Unlike her sisters, she is quiet and passive. She has some social anxiety, which makes her predicament more difficult for her than it might have been for her sisters.

Mimi:
She prides herself on her ability to accumulate and retrieve information. This ability doesn’t help her connect with people. She has friction with Ai over her crush on Aoi: for Aoi, Ai is the only one she sees, and this is obvious to Mimi.

Misa:
Umeji Misa was originally going to be a part of MfoM, but her arc overlapped substantially with other arcs. Instead, I have mentioned her in several places but her story will not be told in this game. (If this game is sufficiently successful, I will make a sequel focusing on her story.)

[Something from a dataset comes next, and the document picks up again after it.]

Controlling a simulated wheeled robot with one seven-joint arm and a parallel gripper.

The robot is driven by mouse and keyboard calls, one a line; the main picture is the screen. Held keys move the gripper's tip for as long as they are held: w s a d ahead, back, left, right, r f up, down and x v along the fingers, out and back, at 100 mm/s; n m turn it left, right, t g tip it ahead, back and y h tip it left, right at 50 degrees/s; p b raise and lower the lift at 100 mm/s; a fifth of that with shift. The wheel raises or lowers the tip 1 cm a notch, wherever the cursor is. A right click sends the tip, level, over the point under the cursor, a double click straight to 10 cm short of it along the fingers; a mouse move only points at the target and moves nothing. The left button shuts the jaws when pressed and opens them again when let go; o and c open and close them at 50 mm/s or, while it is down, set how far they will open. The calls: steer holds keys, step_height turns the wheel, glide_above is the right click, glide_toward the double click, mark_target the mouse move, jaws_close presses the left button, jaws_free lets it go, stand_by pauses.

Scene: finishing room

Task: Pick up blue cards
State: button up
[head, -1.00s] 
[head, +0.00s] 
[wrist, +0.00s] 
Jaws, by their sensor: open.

Like Kuroneko, she is involved with a cult, but she is a true believer & the cult is a scam. She is a true believer because, like Koneko, she has telepathic contact with aliens. However, these are the Other aliens that Koneko has contact with, rather than the aryan Space Brothers this cult venerates. While this cult has a presence in Yomiyama, and while its great collapse coincides with the May Eve ritual, Ai is not involved in or aware of her story, nor is she involved in or aware of Ai’s.